Per il clima si sta facendo ancora molto poco

“Sotto la neve pane, sotto la pioggia fame”. Questo antico proverbio voleva dire che, se in inverno piove troppo sui campi seminati a grano, il raccolto sarà scarso; invece la neve porterà buoni raccolti. Quel detto esprimeva la saggezza e la rassegnazione di una umanità che aspettava il suo cibo frugale dal raccolto dei campi – lavorati faticosamente tutto l’anno – e sapeva quanto tutto dipendesse dal tempo favorevole o avverso.

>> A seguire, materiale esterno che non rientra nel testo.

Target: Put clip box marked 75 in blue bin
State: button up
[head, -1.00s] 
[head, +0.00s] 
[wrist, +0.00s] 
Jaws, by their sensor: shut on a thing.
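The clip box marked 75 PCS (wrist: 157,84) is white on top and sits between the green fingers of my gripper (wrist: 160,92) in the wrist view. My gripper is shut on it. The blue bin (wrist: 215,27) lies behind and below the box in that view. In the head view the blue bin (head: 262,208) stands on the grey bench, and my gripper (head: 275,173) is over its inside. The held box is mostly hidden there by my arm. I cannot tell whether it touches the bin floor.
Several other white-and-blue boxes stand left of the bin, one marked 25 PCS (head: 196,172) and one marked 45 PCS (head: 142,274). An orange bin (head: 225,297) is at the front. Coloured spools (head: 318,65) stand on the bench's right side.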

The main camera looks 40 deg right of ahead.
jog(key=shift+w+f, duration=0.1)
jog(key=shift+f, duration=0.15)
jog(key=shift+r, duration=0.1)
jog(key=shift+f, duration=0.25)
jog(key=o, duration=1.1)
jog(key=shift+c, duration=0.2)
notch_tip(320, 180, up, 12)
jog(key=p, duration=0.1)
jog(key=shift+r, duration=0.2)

Il cambiamento climatico sta mettendo in pericolo la sopravvivenza del genere umano

Adesso il grano lo facciamo venire dal Canada, abbiamo i termosifoni d’inverno, l’aria condizionata d’estate e del tempo non ce ne importa, almeno fino a che un tornado non ci scoperchia le case. Invece dovremmo preoccuparcene moltissimo, perché il cambiamento climatico sta mettendo in pericolo la nostra stessa sopravvivenza come genere umano.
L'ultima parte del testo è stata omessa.